Recent Advances in Entity Matching

Speaker: An Hai Doan, University of Wisconsin at Madison


Entity matching (EM) finds data instances that refer to the same real-world entity, such as (D. Smith, UW-Madison) and (Dave Smith, UWM). This problem is ubiquitous in data integration, and plays a fundamental role in knowledge graph construction. In this talk I will describe current advances in EM, focusing on efforts to build open-source EM platforms as well as commercial ones. In particular, I will describe the Magellan project at the University of Wisconsin-Madison, which develops the PyMatcher on-prem EM platform as well as CloudMatcher, a cloud-based EM platform. I will discuss how these EM platforms combine machine learning, big data processing, and effective user interaction to solve EM problems. Magellan has recently been commercialized by the startup GreenBay and pushed into commercial EM platforms at Informatica, the world-leading data integration company. Finally, I will touch upon how Magellan technologies are helping to build knowledge graphs at Informatica.

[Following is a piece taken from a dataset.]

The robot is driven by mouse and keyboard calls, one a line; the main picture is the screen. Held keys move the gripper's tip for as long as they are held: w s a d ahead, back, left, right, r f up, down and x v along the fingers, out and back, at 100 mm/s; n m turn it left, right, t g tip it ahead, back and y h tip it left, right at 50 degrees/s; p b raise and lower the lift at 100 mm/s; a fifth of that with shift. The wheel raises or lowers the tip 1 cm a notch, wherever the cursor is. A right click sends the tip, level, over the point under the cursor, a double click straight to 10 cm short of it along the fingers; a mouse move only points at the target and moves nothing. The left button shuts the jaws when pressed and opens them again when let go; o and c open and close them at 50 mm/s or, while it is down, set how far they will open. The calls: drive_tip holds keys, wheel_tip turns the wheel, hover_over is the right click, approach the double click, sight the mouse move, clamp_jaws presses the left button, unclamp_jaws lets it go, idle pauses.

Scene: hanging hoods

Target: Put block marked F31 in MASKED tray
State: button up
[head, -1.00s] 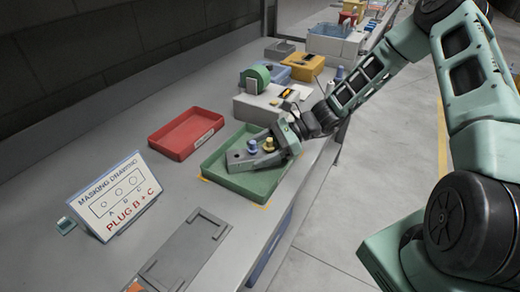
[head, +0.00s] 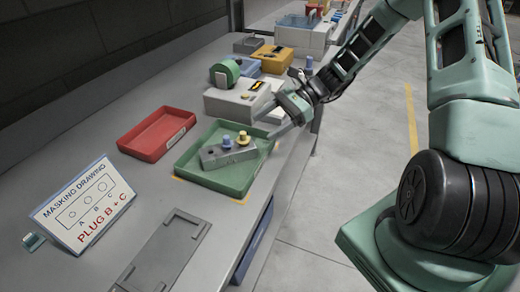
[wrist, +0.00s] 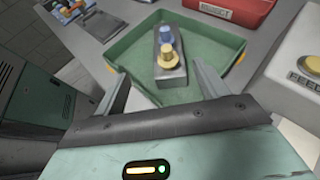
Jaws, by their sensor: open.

The slides are available here.


AnHai Doan is a Vilas Distinguished Achievement Professor of Computer Science at the University of Wisconsin-Madison. His interests cover databases, AI, and Web, with a current focus on data integration, data science, and machine learning. AnHai received the ACM Doctoral Dissertation Award in 2003, a CAREER Award in 2004, and a Sloan Fellowship in 2007. He co-authored ``Principles of Data Integration'', a textbook published by Morgan-Kaufmann in 2012. AnHai has also consulted extensively and been involved in several startups. He was on the Advisory Board of Transformic, a Deep Web startup acquired by Google in 2005, and was Chief Scientist of Kosmix, a social media startup acquired by Walmart in 2011. From 2011 to 2014 he was Chief Scientist of WalmartLabs, a newly formed research and development lab at Walmart, devoted to analyzing and integrating data for e-commerce. From 2019 until now he is a co-founder of GreenBay Technologies, a startup commercializing his recent research on entity matching.